I don't know how dealerships survive in these situations. I suppose not everyone is interested in seeing how far they can take it.

For the most part, car dealers don't make very much money on new car sales. They make a decent amount on used cars but most of their money comes from parts and service.

Throatwarbler
Nov 17, 2008

by vyelkin

Our Gay Apparel posted:

Anyway, reliability is important, as we will probably be somewhere a decent distance from any dealerships. That makes me lean towards the 4Runner, but she loves Land Rovers.

If she loves LRs, they buy her a LR. What's the problem? The point of making money is to buy poo poo you love. I would say probably 90% of LR buyers are women. I've read loads of reviews where the male reviewer noted the surprising amount of interest from female friends and cowokers. I think there's just something about LR's styling that trips a switch in the female brain.

As far as reliability and value goes, here's the deal:

1) Vehicles of all makes that have extensive offroad equipment/are meant for offroad performance tend to score poorly in reliability surveys compared to commuter cars. Especially if the vehicle is also designed with a mind for on-road performance as well, which LRs mostly are. The old Grand Cherokee wasn't exactly a Consumer Reports darling either. Neither was the Wrangler or Mercedes G-wagen. It may be just the nature of the beast that if you want complicated 4WD with a 2 speed transfer case, air suspension, active anti-rollbars and a fully boxed frame, nothing on the market is going to be as problem free as a bog standard Honda Accord. Looking on Truedelta, the GC isn't really any more problem free than the LR4, and I say this as a Chrysler owner with a soft spot for all things Chrysler. Toyota does make the Land Cruiser and lexus GX/LX, but they don't really sell a lot of them in the US so although they have a good reputation, reliability information is hard to come by. More on this below.

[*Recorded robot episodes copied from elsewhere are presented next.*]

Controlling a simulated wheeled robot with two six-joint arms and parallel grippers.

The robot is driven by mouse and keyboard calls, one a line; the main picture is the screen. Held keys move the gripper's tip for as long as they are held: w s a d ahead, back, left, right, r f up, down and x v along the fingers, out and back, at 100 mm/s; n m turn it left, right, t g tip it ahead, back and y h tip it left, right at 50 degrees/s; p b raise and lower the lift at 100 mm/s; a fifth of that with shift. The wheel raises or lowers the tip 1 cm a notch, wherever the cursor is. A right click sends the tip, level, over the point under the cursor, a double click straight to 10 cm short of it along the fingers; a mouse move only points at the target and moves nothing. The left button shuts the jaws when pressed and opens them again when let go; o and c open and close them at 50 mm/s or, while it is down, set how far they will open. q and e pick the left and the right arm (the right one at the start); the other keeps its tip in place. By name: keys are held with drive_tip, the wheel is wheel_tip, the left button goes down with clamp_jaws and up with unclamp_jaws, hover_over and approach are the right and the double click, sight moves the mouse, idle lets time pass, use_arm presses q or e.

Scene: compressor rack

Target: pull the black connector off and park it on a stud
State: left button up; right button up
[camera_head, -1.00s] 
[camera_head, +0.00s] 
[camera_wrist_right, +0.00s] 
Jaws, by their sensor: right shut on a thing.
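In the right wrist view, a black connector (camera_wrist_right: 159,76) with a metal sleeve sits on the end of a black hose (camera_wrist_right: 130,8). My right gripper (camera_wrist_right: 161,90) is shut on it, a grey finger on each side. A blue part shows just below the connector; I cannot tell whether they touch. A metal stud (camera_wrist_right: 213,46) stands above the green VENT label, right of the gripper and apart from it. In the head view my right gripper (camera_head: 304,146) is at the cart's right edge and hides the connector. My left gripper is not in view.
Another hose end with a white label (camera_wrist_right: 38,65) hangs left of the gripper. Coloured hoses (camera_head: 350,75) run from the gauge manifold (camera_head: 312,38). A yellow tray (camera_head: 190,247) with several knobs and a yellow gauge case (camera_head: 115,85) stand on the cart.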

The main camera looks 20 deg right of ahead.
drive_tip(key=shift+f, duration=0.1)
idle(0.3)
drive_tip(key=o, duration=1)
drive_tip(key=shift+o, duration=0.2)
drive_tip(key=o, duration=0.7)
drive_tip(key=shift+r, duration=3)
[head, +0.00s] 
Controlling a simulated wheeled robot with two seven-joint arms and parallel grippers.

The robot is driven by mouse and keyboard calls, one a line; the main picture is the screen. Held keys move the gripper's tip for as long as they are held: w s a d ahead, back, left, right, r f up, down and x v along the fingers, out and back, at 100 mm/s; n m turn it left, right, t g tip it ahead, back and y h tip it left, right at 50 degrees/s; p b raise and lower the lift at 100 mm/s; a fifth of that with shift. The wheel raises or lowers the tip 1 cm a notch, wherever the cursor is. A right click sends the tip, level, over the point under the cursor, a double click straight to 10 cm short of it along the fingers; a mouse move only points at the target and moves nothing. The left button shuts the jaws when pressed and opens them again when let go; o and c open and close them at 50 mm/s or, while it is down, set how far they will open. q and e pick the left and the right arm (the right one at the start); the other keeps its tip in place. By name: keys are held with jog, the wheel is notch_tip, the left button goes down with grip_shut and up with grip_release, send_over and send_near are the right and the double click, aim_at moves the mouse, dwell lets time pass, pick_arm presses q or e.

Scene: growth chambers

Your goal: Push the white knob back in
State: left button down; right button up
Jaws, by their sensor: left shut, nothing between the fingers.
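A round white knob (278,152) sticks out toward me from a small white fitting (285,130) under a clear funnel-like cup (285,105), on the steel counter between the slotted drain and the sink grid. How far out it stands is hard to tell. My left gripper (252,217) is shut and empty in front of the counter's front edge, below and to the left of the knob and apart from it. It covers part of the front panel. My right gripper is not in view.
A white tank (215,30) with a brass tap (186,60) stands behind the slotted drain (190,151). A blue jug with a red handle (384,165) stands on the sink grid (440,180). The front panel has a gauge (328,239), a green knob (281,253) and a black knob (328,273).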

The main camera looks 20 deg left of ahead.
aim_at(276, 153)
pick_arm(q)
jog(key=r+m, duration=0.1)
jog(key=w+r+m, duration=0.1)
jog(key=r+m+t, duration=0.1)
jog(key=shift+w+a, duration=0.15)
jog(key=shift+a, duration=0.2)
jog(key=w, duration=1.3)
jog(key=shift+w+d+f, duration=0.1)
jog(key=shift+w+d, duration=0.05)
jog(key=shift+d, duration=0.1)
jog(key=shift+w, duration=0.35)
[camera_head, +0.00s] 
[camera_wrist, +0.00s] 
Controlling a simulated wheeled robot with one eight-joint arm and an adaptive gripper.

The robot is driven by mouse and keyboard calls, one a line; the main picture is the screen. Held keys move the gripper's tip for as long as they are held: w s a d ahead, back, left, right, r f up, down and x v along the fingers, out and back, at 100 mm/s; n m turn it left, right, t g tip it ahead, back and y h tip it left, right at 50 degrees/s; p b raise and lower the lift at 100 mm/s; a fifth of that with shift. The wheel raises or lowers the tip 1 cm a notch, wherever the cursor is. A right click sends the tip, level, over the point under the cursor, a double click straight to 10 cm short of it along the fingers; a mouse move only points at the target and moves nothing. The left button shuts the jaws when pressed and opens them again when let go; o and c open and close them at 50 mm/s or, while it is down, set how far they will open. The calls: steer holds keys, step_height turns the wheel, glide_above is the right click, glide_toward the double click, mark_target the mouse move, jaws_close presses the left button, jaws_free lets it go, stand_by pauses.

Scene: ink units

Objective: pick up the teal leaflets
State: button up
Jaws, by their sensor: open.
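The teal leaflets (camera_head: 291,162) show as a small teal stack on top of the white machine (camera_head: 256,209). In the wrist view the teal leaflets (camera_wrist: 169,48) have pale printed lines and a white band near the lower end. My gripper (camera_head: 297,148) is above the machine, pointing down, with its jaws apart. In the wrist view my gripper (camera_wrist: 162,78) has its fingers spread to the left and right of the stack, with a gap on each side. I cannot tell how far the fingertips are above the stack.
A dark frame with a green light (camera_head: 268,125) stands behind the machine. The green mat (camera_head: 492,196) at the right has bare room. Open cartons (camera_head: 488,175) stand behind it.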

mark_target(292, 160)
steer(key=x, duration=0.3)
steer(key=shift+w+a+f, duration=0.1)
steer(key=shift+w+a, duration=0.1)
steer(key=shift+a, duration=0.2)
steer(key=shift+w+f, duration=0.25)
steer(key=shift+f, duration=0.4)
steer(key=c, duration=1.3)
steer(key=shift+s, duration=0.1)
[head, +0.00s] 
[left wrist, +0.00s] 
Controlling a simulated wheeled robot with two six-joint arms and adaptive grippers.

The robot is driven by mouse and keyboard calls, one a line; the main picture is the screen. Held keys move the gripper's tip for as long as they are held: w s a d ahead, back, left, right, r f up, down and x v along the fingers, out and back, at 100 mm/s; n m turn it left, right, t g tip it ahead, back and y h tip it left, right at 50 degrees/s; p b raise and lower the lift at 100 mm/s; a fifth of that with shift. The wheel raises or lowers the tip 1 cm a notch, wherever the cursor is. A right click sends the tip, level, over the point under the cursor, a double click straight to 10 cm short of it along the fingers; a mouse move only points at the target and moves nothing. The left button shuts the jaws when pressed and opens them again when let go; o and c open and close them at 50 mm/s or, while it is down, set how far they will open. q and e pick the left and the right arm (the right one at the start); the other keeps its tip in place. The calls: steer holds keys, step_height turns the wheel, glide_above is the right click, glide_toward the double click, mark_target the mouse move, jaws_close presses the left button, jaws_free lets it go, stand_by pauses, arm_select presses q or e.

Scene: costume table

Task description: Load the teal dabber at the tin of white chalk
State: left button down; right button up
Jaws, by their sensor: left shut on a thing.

2) LRs all have terrible resale value so you should be buying used as a matter of course, but even new, the LR4 is pretty reasonably priced for what you get, starting at $47k MSRP. By comparison a new Grand Cherokee loaded up to similar spec (4x4, air suspension, etc) is easily almost $50k as well. It's quite cheap compared to the Land Cruiser which starts at close to $70k, the LX570 which starts at $80k, or GX460 which starts at $57k, with a much weaker 300hp 4.6l engine. Considering the Lexus/Toyotas use signfiicantly cheaper and simpler live rear axles compared to the sophisiticated independent rear suspension of the LR (or GC for that matter), and are otherwise much less well equipped, one would *hope* that the Toyotas are much more reliable - you're paying a shitload more money for a more spartan vehicle. This is reflected in sales. as indicated, the Toyota Land Cruiser family sells in extremely small numbers compared to the Land Rover LR4 and Ranger Rover families.

I would say go for it, especially used. Given that the Toyotas hold their value on the used market well due to the small sales numbers, the LR is a better deal even if Land Rovers are really as bad as people say and Toyotas are really as good as people say, which isn't a given.

Throatwarbler fucked around with this message at 17:45 on Aug 29, 2011

Throatwarbler
Nov 17, 2008

by vyelkin

Our Gay Apparel posted:

Yeah, looks like I'll go with the Land Rover. Now she just has to decide which model she wants. So, should I pay cash, or build up credit history by financing it?

You should try to steer her towards the LR4 or Range Rover Sport (they are somewhat similar vehicles). The LR2/Freelander isn't really a "real" Land Rover, it's a car body/engine based on a Volvo/Ford front wheel drive car, developed under Ford ownership as an economy model. Basically you are buying all of a Land Rover's reliability problems with none of the benefits - she'd be better off with the 4Runner or Jeep.

Throatwarbler
Nov 17, 2008

by vyelkin

chiyosdad posted:

That sounds like a great rule if you're living paycheck to paycheck but my goal is to minimize my total payment over the entire course of the lease. I don't want to have to pay interest on the lease because I know I'm going to get dicked in the face. You're right about the first bit of depreciation being the biggest, though. Hmm.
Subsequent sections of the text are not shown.